People nowadays tend to buy everything possible, by getting a loan. Buying something with a loan is not a bad idea, if you can pay it back. But, if you fail then there is a large interest waiting for you. Before you get into any debt, there are a few things to study.
With inflation at an all-time low, interest rates are falling. So it is a good time to take a home loan or an educational loan. Home and educational loans tend to be the cheapest and most beneficial to the borrower. Both seem to be a good investment, in the long run. A flat bought for Rs 1 lakh, some 30 years back, is worth Rs 60 lakh today. So there is no reason why similar value appreciation shouldn’t happen over the long term to a Rs 60 lakh flat you buy today. There could be no better investment than spending for higher education, and it is sure higher education will help you earn more.

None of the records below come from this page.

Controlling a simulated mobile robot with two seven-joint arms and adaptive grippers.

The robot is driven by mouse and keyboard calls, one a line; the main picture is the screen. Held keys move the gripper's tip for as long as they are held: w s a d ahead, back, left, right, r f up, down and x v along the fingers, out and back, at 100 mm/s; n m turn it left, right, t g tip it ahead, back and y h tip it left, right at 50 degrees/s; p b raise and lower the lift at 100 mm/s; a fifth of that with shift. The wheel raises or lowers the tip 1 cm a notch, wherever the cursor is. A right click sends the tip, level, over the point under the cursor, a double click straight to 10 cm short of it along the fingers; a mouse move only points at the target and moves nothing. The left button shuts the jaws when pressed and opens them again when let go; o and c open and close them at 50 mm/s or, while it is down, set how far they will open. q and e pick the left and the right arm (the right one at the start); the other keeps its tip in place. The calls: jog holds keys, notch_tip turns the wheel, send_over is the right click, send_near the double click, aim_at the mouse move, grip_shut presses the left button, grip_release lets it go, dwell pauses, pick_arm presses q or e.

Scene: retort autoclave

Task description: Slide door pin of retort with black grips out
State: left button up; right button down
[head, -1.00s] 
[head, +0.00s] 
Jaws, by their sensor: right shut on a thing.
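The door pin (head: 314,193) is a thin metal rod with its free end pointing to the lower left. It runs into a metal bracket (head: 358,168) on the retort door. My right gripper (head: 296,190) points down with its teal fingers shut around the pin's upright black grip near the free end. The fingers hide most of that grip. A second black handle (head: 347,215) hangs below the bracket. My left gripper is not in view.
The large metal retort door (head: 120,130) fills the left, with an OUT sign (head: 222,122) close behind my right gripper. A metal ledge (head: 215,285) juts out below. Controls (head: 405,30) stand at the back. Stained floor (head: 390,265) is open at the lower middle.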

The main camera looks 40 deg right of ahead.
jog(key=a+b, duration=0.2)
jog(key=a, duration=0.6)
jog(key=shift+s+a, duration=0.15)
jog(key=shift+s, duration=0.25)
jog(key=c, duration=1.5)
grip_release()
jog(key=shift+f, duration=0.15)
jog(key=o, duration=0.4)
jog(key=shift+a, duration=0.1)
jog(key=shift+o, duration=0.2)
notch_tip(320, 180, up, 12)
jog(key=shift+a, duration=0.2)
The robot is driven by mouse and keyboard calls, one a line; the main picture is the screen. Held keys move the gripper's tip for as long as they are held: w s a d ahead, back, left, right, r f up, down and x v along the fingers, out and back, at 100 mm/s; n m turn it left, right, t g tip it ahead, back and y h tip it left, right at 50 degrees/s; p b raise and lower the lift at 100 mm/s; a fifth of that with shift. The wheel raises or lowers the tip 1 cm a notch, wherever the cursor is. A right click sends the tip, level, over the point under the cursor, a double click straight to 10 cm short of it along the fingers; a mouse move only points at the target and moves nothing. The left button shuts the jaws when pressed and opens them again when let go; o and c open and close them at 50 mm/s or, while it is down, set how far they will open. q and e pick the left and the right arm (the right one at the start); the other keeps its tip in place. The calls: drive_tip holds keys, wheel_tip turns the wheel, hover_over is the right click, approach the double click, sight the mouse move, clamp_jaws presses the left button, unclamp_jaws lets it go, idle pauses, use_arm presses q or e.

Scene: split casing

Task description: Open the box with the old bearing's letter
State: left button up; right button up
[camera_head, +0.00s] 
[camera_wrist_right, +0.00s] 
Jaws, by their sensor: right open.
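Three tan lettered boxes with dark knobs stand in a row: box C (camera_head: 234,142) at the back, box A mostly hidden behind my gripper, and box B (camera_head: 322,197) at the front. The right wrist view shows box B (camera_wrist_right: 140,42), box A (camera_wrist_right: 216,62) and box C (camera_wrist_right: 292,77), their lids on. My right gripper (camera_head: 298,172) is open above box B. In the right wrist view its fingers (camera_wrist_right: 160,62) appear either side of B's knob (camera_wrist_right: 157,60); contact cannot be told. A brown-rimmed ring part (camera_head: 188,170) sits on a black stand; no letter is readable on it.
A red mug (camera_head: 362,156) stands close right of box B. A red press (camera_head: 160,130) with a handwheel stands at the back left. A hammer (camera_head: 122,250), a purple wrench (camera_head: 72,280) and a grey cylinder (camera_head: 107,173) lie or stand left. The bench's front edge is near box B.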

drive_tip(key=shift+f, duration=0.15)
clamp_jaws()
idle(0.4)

Both home and student loans carry tax rebates on the interest you pay, so the loans get even cheaper. For home loans, if you have taken floating interest then it is sure you will benefit, as home loan interests have come down.
Purchases made using credit cards can attract the highest interest rates (over 40% yearly, when compounded), if you are not able to repay on time. Repaying only the “minimum amount” each month, too, makes it costlier, because you will pay the 40% interest on any credit card purchase you make after that, until all dues are cleared. Personal loans are also costly as they carry an interest amount of around 22%.